The red, green, and blue triangles illustrates shadow map frustums. Using these shadow maps, we can compute soft-shadows for every point on the plane. We loop through all the shadow maps, and check whether the point is visible from the shadow map frustum; this gives us a binary result, either a $0$ and $1$. Now, if we take the average of all these results, we get a soft shadow. This is because points that are visible from many shadow maps, like P1, will have a value that is close to 1 if we compute the average, which is exactly what we want. Furthermore, points like P0 that are in the umbra, will not be visible from a single shadow map, so P0 will get a value of 0. Finally, points like P2, that are near the umbra, will not be visible from very many shadow maps, and so it will get a value that is close to 0; again, exactly our desired outcome.

The main issue with MVR, is that we have to render a lot of shadow maps for good results. The paper presents an elegant solution to the problem: We convert our geometry into a point cloud, and reprojects these points into all of our shadow map frustums. First, we make a frustum that entirely contains the area light source, as is illustrated below.

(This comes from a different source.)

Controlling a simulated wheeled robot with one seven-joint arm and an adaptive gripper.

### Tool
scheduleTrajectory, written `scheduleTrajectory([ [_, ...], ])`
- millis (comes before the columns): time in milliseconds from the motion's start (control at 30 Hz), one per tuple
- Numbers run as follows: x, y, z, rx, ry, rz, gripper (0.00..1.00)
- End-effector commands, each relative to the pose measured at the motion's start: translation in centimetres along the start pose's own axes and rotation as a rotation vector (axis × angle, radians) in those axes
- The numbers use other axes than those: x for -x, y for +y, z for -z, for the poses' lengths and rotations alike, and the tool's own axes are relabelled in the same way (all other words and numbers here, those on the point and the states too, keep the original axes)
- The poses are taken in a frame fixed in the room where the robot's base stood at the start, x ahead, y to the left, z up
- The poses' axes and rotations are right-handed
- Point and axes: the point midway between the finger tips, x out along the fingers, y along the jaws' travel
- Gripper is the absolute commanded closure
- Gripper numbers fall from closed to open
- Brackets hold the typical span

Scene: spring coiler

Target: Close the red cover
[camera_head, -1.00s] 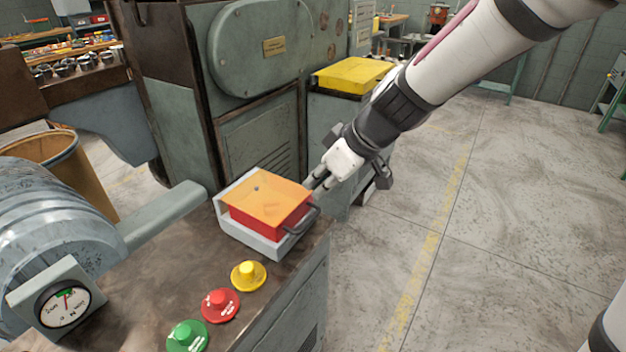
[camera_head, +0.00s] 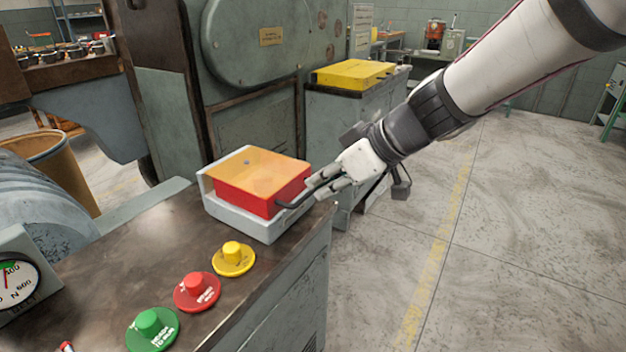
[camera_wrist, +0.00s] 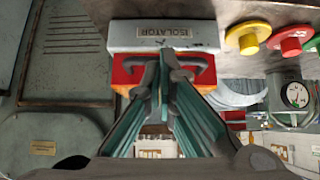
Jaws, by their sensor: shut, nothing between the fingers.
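The red cover (camera_head: 243,197) with an orange top lies level on its light grey housing (camera_head: 235,217), on the machine's bench top. Its dark handle (camera_head: 287,205) sticks out on the right side. The wrist view shows the red cover (camera_wrist: 124,73) below a grey face labelled ISOLATOR (camera_wrist: 163,32). In the wrist view, my gripper (camera_wrist: 170,58) overlaps the middle of the handle. I cannot tell whether it touches the handle.
Yellow (camera_head: 233,258), red (camera_head: 197,291) and green (camera_head: 152,328) push buttons line the bench's front edge. A dial gauge (camera_head: 15,282) stands at the left. A yellow-topped cabinet (camera_head: 352,75) is behind my gripper. The floor to the right is clear.

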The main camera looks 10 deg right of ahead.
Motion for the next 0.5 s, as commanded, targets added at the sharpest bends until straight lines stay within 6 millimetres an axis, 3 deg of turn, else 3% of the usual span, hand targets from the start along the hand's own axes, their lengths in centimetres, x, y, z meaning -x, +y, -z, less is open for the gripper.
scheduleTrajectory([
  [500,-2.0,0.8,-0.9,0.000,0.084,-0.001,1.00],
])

As can be seen, the frustum entirely contains our yellow light source. We rasterize our geometry from the perspective of this frustum, and all geometry contained in the frustum will be rasterized into a fragment. Every rasterized fragment will give us a point, and we append that point to a buffer(for HLSL, a AppendStructuredBuffer). The below image illustrates the points we get from rasterizing a single triangle.

After rasterizing all geometry, we will have a huge buffer of points. We will create shadow maps from these points(and the shadow map frustums are just like in MVR, just positioned at arbitrary points on the area light). We execute a compute shader(the authors also tried using a pixel shader, but it was slower, so we won't discuss that alternative), that reprojects these points into the clip-space of one of the shadow maps. The reprojected point will map into one of the texels of the shadow map. If the depth value of the reprojected point is larger than the value already stored in the shadow map(or smaller, depending on your choice of convention), we will update the depth value stored in the shadow map. In practice, this has to be implemented using GPU atomic operations(InterlockedMax in HLSL). We create all of our shadow maps from the point cloud in this manner. We now use these shadow maps just like in MVR. So we average over the shadow maps, in order to compute a soft shadow.

One important implementation detail, is that we disable z-testing when rasterizing and creating the point cloud. See the below image

The points Q1 and Q0 both fall into the same texel. If z-testing is enabled, then the point Q1 would not be included in the point cloud. So it would not be visible in any of the reprojected shadow maps, which may lead to artifacts since Q1 is now unable to cast any shadows since it's not in the point cloud(see figure 4 of the original paper)

The huge advantage the technique described in the paper has over MVR, is that the geometry must only be rasterized once. All the triangle-setup and rasterization overhead is only paid for once, which makes this technique much faster than MVR. Also, the reprojection step can be executed using only a compute shader, which makes it possible to use it together with async compute. When some geometry-heavy task is executed, such as shadow map rendering, often not all GPU-cores are properly utilized. So we can use async compute to run our point cloud reprojection step at these times, so that all GPU-cores are properly utilized.